■ What this task involves ■
Please write the listing below out again exactly, leaving every picture behind.

■ Information provided ■
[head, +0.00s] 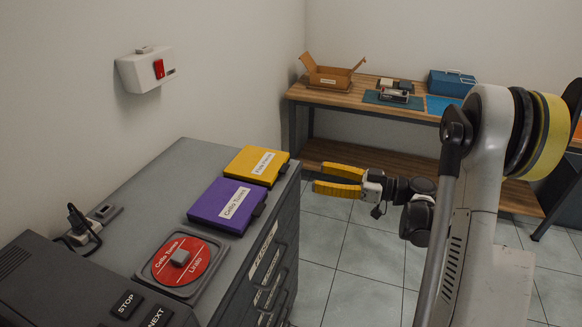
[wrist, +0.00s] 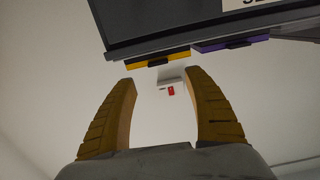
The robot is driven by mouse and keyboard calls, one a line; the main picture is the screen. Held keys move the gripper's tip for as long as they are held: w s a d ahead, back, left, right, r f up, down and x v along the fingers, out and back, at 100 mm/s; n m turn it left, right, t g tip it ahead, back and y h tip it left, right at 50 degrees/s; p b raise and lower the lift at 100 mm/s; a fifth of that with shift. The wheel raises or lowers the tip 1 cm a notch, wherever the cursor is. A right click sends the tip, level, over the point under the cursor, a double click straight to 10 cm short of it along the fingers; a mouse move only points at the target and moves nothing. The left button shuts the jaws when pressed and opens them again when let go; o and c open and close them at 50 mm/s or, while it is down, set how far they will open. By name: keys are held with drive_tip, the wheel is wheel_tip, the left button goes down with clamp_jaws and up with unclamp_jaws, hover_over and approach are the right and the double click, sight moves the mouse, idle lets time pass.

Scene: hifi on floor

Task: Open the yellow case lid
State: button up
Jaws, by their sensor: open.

■ Full output ■
[head, +0.00s] 
[wrist, +0.00s] 
The robot is driven by mouse and keyboard calls, one a line; the main picture is the screen. Held keys move the gripper's tip for as long as they are held: w s a d ahead, back, left, right, r f up, down and x v along the fingers, out and back, at 100 mm/s; n m turn it left, right, t g tip it ahead, back and y h tip it left, right at 50 degrees/s; p b raise and lower the lift at 100 mm/s; a fifth of that with shift. The wheel raises or lowers the tip 1 cm a notch, wherever the cursor is. A right click sends the tip, level, over the point under the cursor, a double click straight to 10 cm short of it along the fingers; a mouse move only points at the target and moves nothing. The left button shuts the jaws when pressed and opens them again when let go; o and c open and close them at 50 mm/s or, while it is down, set how far they will open. By name: keys are held with drive_tip, the wheel is wheel_tip, the left button goes down with clamp_jaws and up with unclamp_jaws, hover_over and approach are the right and the double click, sight moves the mouse, idle lets time pass.

Scene: hifi on floor

Task: Open the yellow case lid
State: button up
Jaws, by their sensor: open.

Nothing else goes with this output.